--- BEGIN Data to use ---

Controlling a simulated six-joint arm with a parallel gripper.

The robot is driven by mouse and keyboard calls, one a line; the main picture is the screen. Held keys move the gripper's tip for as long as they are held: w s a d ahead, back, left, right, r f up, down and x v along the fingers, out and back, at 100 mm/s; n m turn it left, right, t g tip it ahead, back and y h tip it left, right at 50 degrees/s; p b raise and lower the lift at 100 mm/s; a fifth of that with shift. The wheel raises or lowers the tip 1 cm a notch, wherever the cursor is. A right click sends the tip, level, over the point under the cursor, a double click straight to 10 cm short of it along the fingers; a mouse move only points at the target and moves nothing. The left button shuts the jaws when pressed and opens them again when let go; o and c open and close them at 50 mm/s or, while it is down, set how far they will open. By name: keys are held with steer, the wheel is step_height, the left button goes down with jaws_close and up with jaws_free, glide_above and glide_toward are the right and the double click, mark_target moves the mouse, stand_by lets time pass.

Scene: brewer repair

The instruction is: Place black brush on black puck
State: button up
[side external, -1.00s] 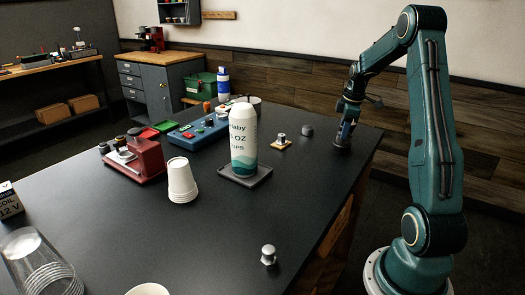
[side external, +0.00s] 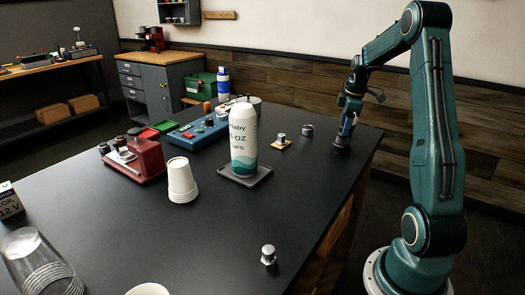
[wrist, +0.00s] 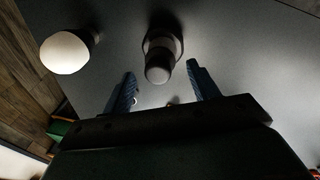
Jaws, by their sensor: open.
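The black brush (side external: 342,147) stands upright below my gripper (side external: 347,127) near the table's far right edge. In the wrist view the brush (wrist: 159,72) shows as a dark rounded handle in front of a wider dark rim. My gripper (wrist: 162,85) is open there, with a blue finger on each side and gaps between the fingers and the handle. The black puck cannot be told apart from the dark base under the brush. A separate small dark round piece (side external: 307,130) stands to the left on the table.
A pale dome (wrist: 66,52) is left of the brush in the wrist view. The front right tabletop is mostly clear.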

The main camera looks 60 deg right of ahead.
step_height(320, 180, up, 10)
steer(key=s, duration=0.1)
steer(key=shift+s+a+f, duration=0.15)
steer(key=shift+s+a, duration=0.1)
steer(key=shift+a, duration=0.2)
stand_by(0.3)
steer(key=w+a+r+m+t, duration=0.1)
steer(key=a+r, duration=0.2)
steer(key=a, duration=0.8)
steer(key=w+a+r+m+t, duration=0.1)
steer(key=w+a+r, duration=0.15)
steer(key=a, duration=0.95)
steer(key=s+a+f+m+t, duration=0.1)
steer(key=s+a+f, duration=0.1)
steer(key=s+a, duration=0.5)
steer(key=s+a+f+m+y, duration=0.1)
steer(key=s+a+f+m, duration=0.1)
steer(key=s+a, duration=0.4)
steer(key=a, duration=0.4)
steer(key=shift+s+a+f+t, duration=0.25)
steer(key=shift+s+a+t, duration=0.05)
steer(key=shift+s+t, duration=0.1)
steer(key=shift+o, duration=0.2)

--- END Data to use ---
--- BEGIN Data to use ---

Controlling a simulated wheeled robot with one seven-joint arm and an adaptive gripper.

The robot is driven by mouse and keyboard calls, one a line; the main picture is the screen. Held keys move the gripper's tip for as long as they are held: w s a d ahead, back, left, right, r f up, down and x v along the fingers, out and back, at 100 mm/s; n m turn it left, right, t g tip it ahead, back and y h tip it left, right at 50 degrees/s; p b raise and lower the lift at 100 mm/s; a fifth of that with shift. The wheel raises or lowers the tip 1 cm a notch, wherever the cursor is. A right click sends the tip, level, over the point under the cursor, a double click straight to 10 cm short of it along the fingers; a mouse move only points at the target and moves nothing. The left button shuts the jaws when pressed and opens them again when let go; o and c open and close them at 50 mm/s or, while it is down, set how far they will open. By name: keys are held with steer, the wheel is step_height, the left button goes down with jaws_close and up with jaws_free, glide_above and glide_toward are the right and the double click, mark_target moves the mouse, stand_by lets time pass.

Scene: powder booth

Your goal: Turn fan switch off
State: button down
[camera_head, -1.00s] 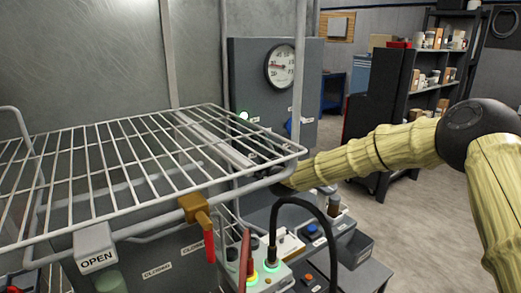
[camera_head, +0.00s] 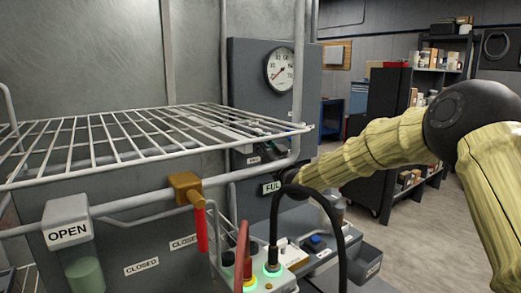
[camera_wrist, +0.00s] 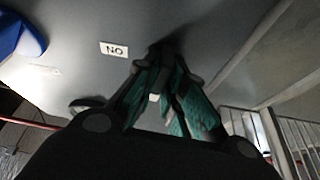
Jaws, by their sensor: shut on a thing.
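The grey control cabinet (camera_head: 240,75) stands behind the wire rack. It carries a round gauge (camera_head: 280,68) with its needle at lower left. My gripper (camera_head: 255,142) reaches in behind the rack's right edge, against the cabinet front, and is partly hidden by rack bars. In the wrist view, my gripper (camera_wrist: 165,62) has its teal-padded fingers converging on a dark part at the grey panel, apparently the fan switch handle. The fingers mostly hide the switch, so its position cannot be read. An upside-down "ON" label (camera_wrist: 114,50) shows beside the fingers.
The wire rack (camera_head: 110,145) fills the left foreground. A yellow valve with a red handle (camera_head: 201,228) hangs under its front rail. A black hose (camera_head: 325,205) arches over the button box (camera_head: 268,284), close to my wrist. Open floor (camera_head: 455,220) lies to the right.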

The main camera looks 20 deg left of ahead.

--- END Data to use ---

Say how many lines of the data include the string "joint". Nothing other than the number should be given.

▸ **Result for this exercise**
2